◆ **Raw records**
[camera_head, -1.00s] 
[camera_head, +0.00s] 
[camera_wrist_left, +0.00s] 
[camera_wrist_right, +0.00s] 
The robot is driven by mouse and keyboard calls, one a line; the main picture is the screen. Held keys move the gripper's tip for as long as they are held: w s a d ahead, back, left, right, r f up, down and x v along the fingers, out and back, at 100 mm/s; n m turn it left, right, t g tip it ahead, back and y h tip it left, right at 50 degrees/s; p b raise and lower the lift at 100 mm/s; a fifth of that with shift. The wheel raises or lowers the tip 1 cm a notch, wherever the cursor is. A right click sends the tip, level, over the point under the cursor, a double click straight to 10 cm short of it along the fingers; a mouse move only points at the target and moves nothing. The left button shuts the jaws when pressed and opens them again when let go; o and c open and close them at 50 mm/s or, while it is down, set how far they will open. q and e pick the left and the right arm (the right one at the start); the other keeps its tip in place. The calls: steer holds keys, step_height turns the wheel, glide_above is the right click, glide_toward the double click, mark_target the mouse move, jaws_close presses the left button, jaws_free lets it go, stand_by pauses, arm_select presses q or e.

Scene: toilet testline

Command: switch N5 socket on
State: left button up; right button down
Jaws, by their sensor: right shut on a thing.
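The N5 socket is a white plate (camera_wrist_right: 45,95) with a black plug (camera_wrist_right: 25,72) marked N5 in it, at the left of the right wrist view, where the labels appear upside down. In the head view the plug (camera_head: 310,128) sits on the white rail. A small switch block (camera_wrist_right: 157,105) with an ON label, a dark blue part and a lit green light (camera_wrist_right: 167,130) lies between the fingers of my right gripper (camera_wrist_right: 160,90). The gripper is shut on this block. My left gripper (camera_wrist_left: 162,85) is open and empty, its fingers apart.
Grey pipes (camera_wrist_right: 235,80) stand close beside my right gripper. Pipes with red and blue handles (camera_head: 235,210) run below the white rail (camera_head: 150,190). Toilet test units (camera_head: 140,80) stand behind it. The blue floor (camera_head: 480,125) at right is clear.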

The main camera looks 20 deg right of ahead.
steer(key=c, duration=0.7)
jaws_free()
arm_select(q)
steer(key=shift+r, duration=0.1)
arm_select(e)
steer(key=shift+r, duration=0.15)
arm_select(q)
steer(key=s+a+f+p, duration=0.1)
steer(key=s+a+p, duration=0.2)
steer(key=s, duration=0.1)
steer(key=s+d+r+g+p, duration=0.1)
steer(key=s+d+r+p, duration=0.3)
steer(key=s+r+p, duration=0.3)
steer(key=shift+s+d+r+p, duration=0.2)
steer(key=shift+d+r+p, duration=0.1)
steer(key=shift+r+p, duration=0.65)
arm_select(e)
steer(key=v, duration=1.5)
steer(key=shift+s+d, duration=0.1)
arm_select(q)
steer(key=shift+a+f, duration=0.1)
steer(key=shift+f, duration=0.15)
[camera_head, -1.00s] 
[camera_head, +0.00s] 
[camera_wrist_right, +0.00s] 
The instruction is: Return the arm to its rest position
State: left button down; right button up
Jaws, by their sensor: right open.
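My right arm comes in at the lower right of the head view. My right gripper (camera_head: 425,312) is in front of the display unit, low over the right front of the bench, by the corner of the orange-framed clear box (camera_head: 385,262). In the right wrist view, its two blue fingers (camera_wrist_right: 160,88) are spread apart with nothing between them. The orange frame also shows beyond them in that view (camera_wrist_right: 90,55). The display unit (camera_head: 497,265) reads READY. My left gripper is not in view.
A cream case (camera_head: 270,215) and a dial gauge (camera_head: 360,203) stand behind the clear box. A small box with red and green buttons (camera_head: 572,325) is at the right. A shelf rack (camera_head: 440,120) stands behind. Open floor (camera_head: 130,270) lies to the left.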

◆ **To do**
Set every line of the listing down word for word.

◆ **Result for this exercise**
[camera_head, -1.00s] 
[camera_head, +0.00s] 
[camera_wrist_left, +0.00s] 
[camera_wrist_right, +0.00s] 
The robot is driven by mouse and keyboard calls, one a line; the main picture is the screen. Held keys move the gripper's tip for as long as they are held: w s a d ahead, back, left, right, r f up, down and x v along the fingers, out and back, at 100 mm/s; n m turn it left, right, t g tip it ahead, back and y h tip it left, right at 50 degrees/s; p b raise and lower the lift at 100 mm/s; a fifth of that with shift. The wheel raises or lowers the tip 1 cm a notch, wherever the cursor is. A right click sends the tip, level, over the point under the cursor, a double click straight to 10 cm short of it along the fingers; a mouse move only points at the target and moves nothing. The left button shuts the jaws when pressed and opens them again when let go; o and c open and close them at 50 mm/s or, while it is down, set how far they will open. q and e pick the left and the right arm (the right one at the start); the other keeps its tip in place. The calls: steer holds keys, step_height turns the wheel, glide_above is the right click, glide_toward the double click, mark_target the mouse move, jaws_close presses the left button, jaws_free lets it go, stand_by pauses, arm_select presses q or e.

Scene: toilet testline

Command: switch N5 socket on
State: left button up; right button down
Jaws, by their sensor: right shut on a thing.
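The N5 socket is a white plate (camera_wrist_right: 45,95) with a black plug (camera_wrist_right: 25,72) marked N5 in it, at the left of the right wrist view, where the labels appear upside down. In the head view the plug (camera_head: 310,128) sits on the white rail. A small switch block (camera_wrist_right: 157,105) with an ON label, a dark blue part and a lit green light (camera_wrist_right: 167,130) lies between the fingers of my right gripper (camera_wrist_right: 160,90). The gripper is shut on this block. My left gripper (camera_wrist_left: 162,85) is open and empty, its fingers apart.
Grey pipes (camera_wrist_right: 235,80) stand close beside my right gripper. Pipes with red and blue handles (camera_head: 235,210) run below the white rail (camera_head: 150,190). Toilet test units (camera_head: 140,80) stand behind it. The blue floor (camera_head: 480,125) at right is clear.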

The main camera looks 20 deg right of ahead.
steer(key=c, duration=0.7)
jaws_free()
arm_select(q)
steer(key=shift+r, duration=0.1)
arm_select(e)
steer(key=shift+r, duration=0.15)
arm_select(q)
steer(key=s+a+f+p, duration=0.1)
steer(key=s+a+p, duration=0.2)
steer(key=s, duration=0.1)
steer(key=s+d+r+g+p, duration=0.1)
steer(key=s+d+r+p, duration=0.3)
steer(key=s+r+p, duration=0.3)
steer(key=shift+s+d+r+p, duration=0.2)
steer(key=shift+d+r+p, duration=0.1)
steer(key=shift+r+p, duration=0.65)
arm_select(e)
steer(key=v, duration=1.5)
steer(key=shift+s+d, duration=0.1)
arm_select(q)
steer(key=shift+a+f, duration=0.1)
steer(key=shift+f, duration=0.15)
[camera_head, -1.00s] 
[camera_head, +0.00s] 
[camera_wrist_right, +0.00s] 
The instruction is: Return the arm to its rest position
State: left button down; right button up
Jaws, by their sensor: right open.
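My right arm comes in at the lower right of the head view. My right gripper (camera_head: 425,312) is in front of the display unit, low over the right front of the bench, by the corner of the orange-framed clear box (camera_head: 385,262). In the right wrist view, its two blue fingers (camera_wrist_right: 160,88) are spread apart with nothing between them. The orange frame also shows beyond them in that view (camera_wrist_right: 90,55). The display unit (camera_head: 497,265) reads READY. My left gripper is not in view.
A cream case (camera_head: 270,215) and a dial gauge (camera_head: 360,203) stand behind the clear box. A small box with red and green buttons (camera_head: 572,325) is at the right. A shelf rack (camera_head: 440,120) stands behind. Open floor (camera_head: 130,270) lies to the left.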

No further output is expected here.